Lange verharrt er so, bekreuzigt sich und geht zu seiner Frau, die mehrere Opferkerzen anzündet. Eine Helferin ordnet die Blumentöpfe und Vasen, die um die Säule aufgestellt sind: Rosen, Asternbüsche, Orchideen. Sie zupft Verwelktes ab, rückt zurecht.

Ein neuer Besucher bestaunt die filigran gearbeitete Mariensäule. Dann studiert er die Gedenktafel an der Wand: Kardinal Karol Wojtyla hatte im Juni 1977 und im September 1978 den Mariendom besucht. 23 Tage später wurde er zum Papst gewählt. Die Orgel setzt wieder ein.

Ein junger Mann in schwarzer Soutane eilt in die Kapelle. Er legt neue Opferlichter nach, sammelt die leeren Alu-Hülsen in einem alten Waschmittelkarton ein. Am Treppenabgang zur Krypta blättert eine alte Frau in dem Buch für Gebete. Hier vereinigen sich auf den Seiten Schmerz, Trauer, Hoffnung und Dankbarkeit.

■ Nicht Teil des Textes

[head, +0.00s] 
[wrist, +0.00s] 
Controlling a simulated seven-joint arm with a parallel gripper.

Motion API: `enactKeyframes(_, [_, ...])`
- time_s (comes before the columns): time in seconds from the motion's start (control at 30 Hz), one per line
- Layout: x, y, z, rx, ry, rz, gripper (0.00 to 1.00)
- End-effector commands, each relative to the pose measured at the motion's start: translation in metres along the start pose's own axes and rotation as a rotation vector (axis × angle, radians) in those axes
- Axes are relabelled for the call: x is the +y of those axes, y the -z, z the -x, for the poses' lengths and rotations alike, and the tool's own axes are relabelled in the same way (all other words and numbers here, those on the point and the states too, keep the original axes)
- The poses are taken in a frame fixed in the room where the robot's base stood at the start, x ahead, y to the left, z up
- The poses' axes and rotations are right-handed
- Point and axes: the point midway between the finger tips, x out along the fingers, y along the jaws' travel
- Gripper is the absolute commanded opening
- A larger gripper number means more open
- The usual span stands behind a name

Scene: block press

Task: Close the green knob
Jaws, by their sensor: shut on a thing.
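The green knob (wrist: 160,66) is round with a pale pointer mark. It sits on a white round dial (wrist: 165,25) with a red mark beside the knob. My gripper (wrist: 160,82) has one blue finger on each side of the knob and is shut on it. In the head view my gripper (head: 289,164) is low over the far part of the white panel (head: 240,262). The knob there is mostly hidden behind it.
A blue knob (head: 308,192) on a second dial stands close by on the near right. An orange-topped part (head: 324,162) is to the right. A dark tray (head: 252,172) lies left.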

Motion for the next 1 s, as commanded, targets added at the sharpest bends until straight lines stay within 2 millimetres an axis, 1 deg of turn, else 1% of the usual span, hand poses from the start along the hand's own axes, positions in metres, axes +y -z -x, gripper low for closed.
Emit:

„Lieber Gott, wir wünschen uns für Opa alles Gute im Himmel bei Dir. Lass ihn bitte angekommen sein“, wurde mit Kinderschrift geschrieben, dazu ein Herzchen und eine lachende Sonne. Andere bitten um Hilfe bei der Diplomarbeit oder wollen ihren Papa zurück. . .

Der junge Mann in Soutane klärt zwei Besucherinnen auf: „Nein, Franziskaner sind keine Mönche, sondern Brüder.“ Dann zeigt er ihnen den Dom aus einer anderen Perspektive: Von der Empore aus wirkt der wuchtige Betonbau plötzlich leicht, fast schwebend. „Unglaublich, so eine wunderschöne Kirche“, schwärmt die Dame aus Münster. Der Organist geht — es ist Kreisjugendseelsorger Daniel Schilling. „Ich wollte mich mal wieder austoben“, sagt der gelernte Orgelbauer etwas verlegen.